As Stephen Carr broke free, sprinting 60 yards up the Husky Stadium sideline, it seemed Clay Helton’s best wishes for offensive balance might actually be granted.
But as Fink surveyed the Huskies defense, he made the wrong read. He spotted Michael Pittman Jr., who’d been his unstoppable top target a week earlier, and he fired away, entirely unaware of the Washington corner watching closely nearby.
“Should’ve handed the ball off,” Fink said after, his eyes welling up. “That’s on me.”
The pass was snatched out of mid-air near the goal line, and with it, so were USC’s chances of turning around its recent road woes.
“You just can’t do it,” offensive coordinator Graham Harrell said of Fink’s interception. “When you play a good football team, if you make mistakes in critical situations like that, odds are you’re going to get beat.”
It took just two plays after that for the Huskies to break the game open, as running back Salvon Ahmed sprinted free on his own long run, taking it 89 yards to the house to give Washington a three-score lead. From there, even as its defense held, a struggling USC offense had dug itself too deep of a hole.
As he sat in front of reporters and cameras, packed tightly into a news conference room, the weight of his mistakes was apparent on the redshirt junior’s face. As he explained his errors, Fink tried his best to stave off tears.
“What it came down to was my decision-making,” Fink said, “and it wasn’t the best, obviously.”
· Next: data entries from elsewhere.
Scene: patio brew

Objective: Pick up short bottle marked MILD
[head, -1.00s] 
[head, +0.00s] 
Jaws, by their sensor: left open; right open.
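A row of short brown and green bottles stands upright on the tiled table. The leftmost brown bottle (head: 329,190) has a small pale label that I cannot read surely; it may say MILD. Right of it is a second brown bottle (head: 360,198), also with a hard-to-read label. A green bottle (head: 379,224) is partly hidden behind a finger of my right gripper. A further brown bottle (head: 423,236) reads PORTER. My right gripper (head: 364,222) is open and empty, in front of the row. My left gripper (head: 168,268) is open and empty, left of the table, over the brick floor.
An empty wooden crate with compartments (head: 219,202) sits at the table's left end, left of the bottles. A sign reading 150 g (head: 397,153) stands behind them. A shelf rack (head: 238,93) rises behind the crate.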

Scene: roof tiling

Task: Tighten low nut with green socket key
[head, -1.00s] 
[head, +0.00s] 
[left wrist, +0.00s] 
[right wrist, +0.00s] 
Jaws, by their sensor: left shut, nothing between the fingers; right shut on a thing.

It was hardly the only issue that doomed the Trojans on Saturday. After starting fast and scoring on its opening drive every prior game this season, USC’s first three drives covered just 26 yards. Drive-killing penalties thwarted them again. Special teams were a struggle. And the offense failed to find any meaningful rhythm with its play-calling, as five of its 12 drives lasted three plays or fewer, while only three last longer than six plays.
But in a game in which USC’s defense held strong and its rushing attack roared to life for 212 yards, Fink’s three interceptions were certainly the most crushing of its issues.
In the locker room, there was little coach Clay Helton could do to soften the blow of those missteps. He told the team they’d correct them during the bye week, and that maybe they’d see Washington again in the Pac-12 title game. But there was no mincing words in his message.
“We made enough mistakes to lose the game,” Helton said.
As Washington dropped eight into coverage, Fink struggled to navigate the smaller passing windows, instead opting for mostly dink-and-dunk passes. It was nothing USC hadn’t prepared for, Harrell noted. Though, Pittman contended after that the Huskies’ disguising of coverages had caught them somewhat off-guard.
With the exception of a 44-yard, third-quarter touchdown pass to Pittman, the deep-throwing Fink was rendered mostly ineffective as a result. He finished with 163 yards, one touchdown, and three interceptions.
Trojans rally short from 21-point deficit in second half and fall to Washington. It’s up to Clay Helton to make them better.
His counterpart wasn’t much more dynamic, as much-ballyhooed Huskies quarterback Jacob Eason was held to just 180 yards passing by a patchwork USC secondary beset by injuries to Talanoa Hufanga and Olaijah Griffin.
“We had him contained the whole game,” said freshman corner Chris Steele, who filled in for Griffin. But without any crippling mistakes from its quarterback, Washington’s offense continued to find a way.
With time ticking down late in the fourth quarter, Fink stood at the five-yard-line with a sliver of hope still remaining for a USC comeback. A 10-play drive had brought them to the doorstep, and on third down, Fink tried desperately to scramble, only to find a wall of Washington defenders in his way. With one final shot, he threw a fade to the corner of the end zone intended for Drake London, but the pass was broken up.
On the next drive, with USC out of timeouts and in desperation mode, Fink threw his third interception of the afternoon, ending his two-game stretch as quarterback in far less storybook fashion than it started.
“We just have to lock in and not shoot ourselves in the foot,” running back Vavae Malepeai said. “You’re not going to get every call. It’s not going to be a perfect game. But we have to do a better job of bouncing back.”
USC will have an extra week to bounce back before taking to the road again to face Notre Dame. By then, Slovis is likely to return, and Fink will revert to his role as backup, waiting again for his opportunity, his mistakes on Saturday an unfortunate footnote in the strange path that brought him here.